Polar Traps

Adapted from Cultural Maturity: A Guidebook for the Future

The recognition that culturally mature perspective “bridges” common polar assumptions points us toward a simple,  yet powerful comparison tool. Ideas that don’t successfully “bridge”—and there are lots of ways this can happen—necessarily stop short of the needed maturity of perspective. Creative Systems Theory provides a framework for making highly detailed polar trap distinctions. But a more general kind of “polar trap” observation provides a useful and compact compare-and-contrast language for teasing apart ways our thinking may go astray.

We can divide the various ways we fall off the systemic roadway in our thinking into three basic types of polar fallacies, what Creative Systems Theory calls Separation Fallacies, Unity Fallacies, and Compromise Fallacies. We can lose our way by falling off the right side of the road, by falling off the left side, or by straddling the white line in the middle.

Separation Fallacies identify with the archetypally masculine, They fall off the right side of the conceptual roadway. They equate truth with difference—with perceived fundamental distinctions such as between men and women, the material and the spiritual, the intellect and the emotions. And they give greatest value to the more creatively manifest side of the pertinent polarity (here, men, the material, and the intellect.) Some common Separation Fallacies: We are each wholly unique, individual. Experts have the answers. Final truth is what can be rationally articulated and objectively demonstrated. Man is wholly separate from nature and has rightful dominion over her. Change is a simple product of cause and effect.

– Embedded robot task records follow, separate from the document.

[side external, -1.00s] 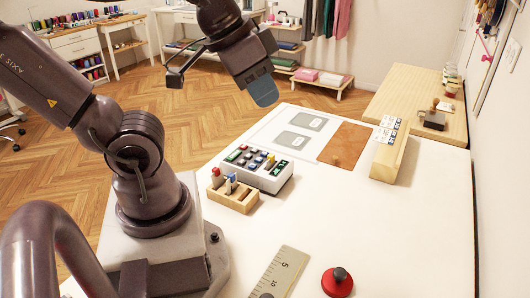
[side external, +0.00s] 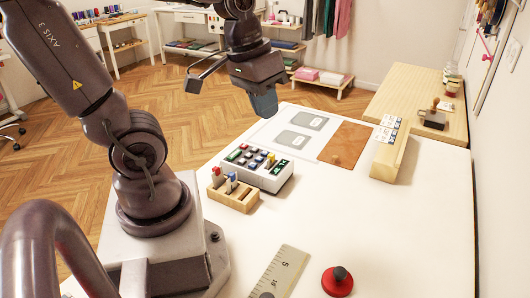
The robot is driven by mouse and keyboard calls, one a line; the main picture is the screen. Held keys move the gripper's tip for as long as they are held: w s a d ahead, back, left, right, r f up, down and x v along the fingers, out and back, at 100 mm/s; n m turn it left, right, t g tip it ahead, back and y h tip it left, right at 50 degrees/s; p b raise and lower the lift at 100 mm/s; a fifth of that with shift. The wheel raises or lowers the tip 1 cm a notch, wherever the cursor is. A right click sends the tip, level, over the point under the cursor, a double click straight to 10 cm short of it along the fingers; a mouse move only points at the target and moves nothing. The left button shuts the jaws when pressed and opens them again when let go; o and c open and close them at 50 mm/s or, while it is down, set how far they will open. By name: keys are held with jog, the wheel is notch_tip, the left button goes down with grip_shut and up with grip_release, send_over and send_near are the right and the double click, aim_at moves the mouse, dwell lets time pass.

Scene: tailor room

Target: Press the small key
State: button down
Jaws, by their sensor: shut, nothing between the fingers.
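A white box with several coloured keys (side external: 257,168) stands on the white table, near its left edge. Its top carries green, red, blue and dark keys of different sizes; at this scale I cannot tell for certain which one is the small key. My gripper (side external: 265,106) is shut and empty. It points down in the air above and behind the key box, apart from it and from the table.
A wooden holder (side external: 233,196) with small upright items stands in front of the key box. Grey pads (side external: 302,131), a brown mat (side external: 346,144) and a wooden block (side external: 390,158) lie farther back. A ruler (side external: 280,273) and red knob (side external: 337,281) are in front. The table's right side is clear.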

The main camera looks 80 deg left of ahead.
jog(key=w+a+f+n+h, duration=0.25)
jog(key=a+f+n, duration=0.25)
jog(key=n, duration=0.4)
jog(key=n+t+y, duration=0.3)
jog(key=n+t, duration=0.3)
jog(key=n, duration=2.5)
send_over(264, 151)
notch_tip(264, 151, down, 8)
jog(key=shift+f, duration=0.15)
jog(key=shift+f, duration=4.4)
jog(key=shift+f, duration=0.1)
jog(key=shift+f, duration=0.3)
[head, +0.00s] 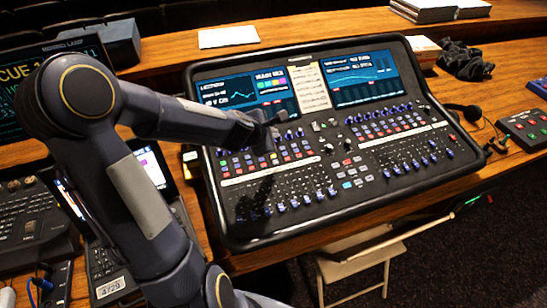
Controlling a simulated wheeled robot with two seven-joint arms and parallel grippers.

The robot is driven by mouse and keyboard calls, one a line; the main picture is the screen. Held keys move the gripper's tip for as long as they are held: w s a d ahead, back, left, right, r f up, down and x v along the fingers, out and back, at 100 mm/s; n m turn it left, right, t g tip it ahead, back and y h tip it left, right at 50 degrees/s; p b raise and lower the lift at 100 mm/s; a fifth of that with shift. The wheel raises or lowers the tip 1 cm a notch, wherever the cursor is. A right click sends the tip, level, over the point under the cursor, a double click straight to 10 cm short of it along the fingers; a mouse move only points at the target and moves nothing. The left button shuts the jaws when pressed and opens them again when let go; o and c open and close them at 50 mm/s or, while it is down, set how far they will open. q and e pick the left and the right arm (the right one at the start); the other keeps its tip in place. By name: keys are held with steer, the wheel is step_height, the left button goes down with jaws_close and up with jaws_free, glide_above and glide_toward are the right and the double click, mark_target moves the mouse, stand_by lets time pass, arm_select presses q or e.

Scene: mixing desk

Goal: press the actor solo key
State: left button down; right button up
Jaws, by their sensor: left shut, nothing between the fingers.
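The mixing desk (440,177) stands on the wooden table with two lit screens, rows of coloured keys, knobs and faders. My left arm comes in from the left, and my left gripper (270,122) is over the desk's upper left part, just below the left screen (240,90). The gripper is shut and empty. Rows of small red, yellow and white keys (286,158) lie just below it. Key labels are too small to read, so I cannot tell which key is the actor solo key. The arm hides part of the left key rows. I cannot tell whether the fingertips touch the panel.
Dark cloth (464,60) and books (425,46) lie behind. A laptop (150,165) and keyboard console (35,215) are at left. A folding chair (360,252) stands in front.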

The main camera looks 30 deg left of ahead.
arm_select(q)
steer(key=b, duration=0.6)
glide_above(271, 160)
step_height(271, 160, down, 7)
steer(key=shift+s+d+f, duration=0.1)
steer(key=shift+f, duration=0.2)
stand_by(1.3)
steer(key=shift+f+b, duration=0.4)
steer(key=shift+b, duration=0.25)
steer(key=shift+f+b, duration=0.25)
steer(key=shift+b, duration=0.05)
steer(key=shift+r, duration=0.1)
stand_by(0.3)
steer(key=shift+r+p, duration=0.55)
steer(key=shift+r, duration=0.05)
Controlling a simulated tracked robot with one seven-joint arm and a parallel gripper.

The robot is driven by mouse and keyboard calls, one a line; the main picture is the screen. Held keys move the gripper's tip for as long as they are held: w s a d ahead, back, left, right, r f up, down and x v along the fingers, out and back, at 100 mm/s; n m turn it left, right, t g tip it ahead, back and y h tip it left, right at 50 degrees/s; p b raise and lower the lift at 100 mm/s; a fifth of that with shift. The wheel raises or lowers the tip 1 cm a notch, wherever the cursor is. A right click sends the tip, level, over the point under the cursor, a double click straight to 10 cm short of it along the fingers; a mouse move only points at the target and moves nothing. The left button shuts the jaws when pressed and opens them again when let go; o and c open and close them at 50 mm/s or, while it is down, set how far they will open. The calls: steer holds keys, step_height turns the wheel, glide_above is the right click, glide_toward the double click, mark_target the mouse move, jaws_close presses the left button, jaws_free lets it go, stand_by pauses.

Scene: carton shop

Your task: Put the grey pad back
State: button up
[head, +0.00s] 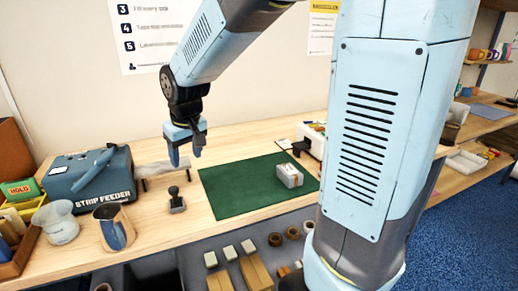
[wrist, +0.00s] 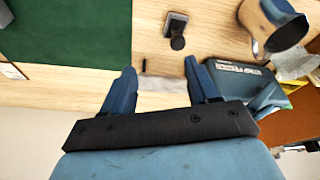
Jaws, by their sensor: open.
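My gripper (head: 186,160) hangs over the bench left of the green mat, fingers down, open and empty; its two blue fingers also show in the wrist view (wrist: 160,68). A small grey block (head: 290,176) with a paler top lies on the green mat (head: 235,190), well right of my gripper; it may be the grey pad, but I cannot tell for sure. A pale grey strip (head: 160,169) lies by the feeder near my gripper, and shows between the fingers in the wrist view (wrist: 162,86).
A black-handled stamp (head: 177,200) stands left of the mat. A white box (head: 310,141) stands behind the mat. Most of the mat is clear.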

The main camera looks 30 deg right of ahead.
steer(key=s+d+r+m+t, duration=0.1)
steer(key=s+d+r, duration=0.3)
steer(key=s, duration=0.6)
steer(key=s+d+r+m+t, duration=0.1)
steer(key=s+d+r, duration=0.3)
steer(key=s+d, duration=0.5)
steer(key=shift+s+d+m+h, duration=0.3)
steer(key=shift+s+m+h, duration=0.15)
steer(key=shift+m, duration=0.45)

Unity Fallacies identify with the archetypally feminine. They  fall off the left side of the conceptual roadway. Related Unity Fallacies might include: In the end, we are all one (differences are ultimately irrelevant). The ordinary person knows best (better than leaders and institutions). Final truth is what we know from within. The task is to always live in accord with nature. Everything happens for a reason, even if that reason remains mysterious (it is all connected). Unity Fallacies argue against distinction and emphasize oneness. They may claim a transcendence of polarity, but in fact they very specifically take sides. They give their allegiance to the softer, more creatively germinal hand of creation—to the spiritual over the material, feelings over facts, the timeless over the specific.

Compromise Fallacies split the difference. A few related Compromise Fallacies are:  We are all different in our own ways (“different strokes for different folks”). Good decisions come from everybody having an equal say. There are lots of kinds of truth and each has its merits. Nature can be different things to different people. In the end, life is what we make of it. Some Compromise Fallacies advocate a safe additive middle ground. Others argue correctly for multiple options, but give us nothing to help us beyond this accurate but meager observation—they claim to address diversity but fail to address what makes differences different. Compromise fallacies take us beyond black and white, but in the end replace it only with shades of gray.

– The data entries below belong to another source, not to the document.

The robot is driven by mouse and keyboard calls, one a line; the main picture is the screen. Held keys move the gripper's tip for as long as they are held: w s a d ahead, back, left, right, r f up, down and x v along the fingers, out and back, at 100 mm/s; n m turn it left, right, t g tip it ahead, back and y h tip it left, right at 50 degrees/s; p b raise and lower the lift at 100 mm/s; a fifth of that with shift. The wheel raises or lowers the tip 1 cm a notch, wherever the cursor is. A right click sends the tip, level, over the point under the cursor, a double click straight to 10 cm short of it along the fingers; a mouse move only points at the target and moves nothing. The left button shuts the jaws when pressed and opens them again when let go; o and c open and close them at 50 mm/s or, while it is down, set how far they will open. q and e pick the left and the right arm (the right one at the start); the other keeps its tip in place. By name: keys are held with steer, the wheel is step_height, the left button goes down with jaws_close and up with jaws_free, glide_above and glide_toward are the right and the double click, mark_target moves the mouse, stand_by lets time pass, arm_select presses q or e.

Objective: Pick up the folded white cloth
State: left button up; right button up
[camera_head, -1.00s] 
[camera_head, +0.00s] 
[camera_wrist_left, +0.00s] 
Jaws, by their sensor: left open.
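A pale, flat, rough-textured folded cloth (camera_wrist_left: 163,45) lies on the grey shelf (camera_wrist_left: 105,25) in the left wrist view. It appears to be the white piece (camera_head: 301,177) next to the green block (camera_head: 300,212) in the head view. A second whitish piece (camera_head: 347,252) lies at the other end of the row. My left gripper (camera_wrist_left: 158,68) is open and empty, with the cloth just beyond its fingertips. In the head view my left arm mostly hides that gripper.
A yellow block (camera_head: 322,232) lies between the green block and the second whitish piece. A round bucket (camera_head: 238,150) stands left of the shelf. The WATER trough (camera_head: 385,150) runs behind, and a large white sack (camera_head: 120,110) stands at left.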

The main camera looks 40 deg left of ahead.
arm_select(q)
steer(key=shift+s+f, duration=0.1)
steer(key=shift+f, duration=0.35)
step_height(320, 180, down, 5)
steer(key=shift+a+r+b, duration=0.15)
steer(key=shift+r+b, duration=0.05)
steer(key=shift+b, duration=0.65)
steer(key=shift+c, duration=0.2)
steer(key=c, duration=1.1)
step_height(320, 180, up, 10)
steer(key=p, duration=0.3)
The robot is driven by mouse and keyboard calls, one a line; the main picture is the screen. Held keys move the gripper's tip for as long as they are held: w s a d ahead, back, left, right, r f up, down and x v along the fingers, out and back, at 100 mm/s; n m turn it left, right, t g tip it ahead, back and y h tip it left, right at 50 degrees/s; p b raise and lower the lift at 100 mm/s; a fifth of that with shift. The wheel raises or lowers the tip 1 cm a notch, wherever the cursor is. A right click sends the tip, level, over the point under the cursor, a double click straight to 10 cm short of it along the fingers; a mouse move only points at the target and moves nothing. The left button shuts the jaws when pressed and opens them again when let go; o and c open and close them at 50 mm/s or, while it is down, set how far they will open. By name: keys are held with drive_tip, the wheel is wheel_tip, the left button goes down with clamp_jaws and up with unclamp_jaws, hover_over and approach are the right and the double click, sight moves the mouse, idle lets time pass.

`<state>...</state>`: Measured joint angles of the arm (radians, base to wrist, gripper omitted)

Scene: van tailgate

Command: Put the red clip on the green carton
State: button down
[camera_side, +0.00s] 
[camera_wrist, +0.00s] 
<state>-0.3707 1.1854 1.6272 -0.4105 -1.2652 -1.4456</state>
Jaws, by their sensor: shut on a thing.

These are shorthand concepts. For starters, no one type of fallacy is as distinct from the others as the labels might suggest. For example, Unity Fallacies commonly carry a hidden Separation Fallacy, and Separation fallacies similarly a hidden Unity Fallacy. A person who sees his own group as chosen and a conflicting group as evil succumbs to a Unity Fallacy with regard to his compatriots and a Separation Fallacy in relation to his adversaries.

In addition, there are in fact many versions of each type of fallacy. Some are going to be common with certain personality styles and specific views of the future, some with others. We can talk, for example, of multiple, very different kinds of  Unity Fallacies. We often see a particularly spiritual sort of Unity Fallacy with advocates of New Age or back-to-the-land philosophies. But we also find very different Unity Fallacies with more fundamentalist religious beliefs that ally with “family values” and polarize against moral relativism and intellectual elites. Different yet are the more intellectual Unity Fallacies common in academic and liberal thought, which side with the underprivileged and polarize against conservatives and corporations. Later, we will use the Creative Function to tease apart these different types of Unity Fallacy and to clarify why we predictably find them where we do.

When we encounter one of our three basic kinds of fallacies, what we see may be a product only of momentary misunderstanding, but more often it reflects underlying psychological/cognitive pattern. If we are vulnerable to polar traps, we will tend to fall for the same general sort of trap whatever the question we consider.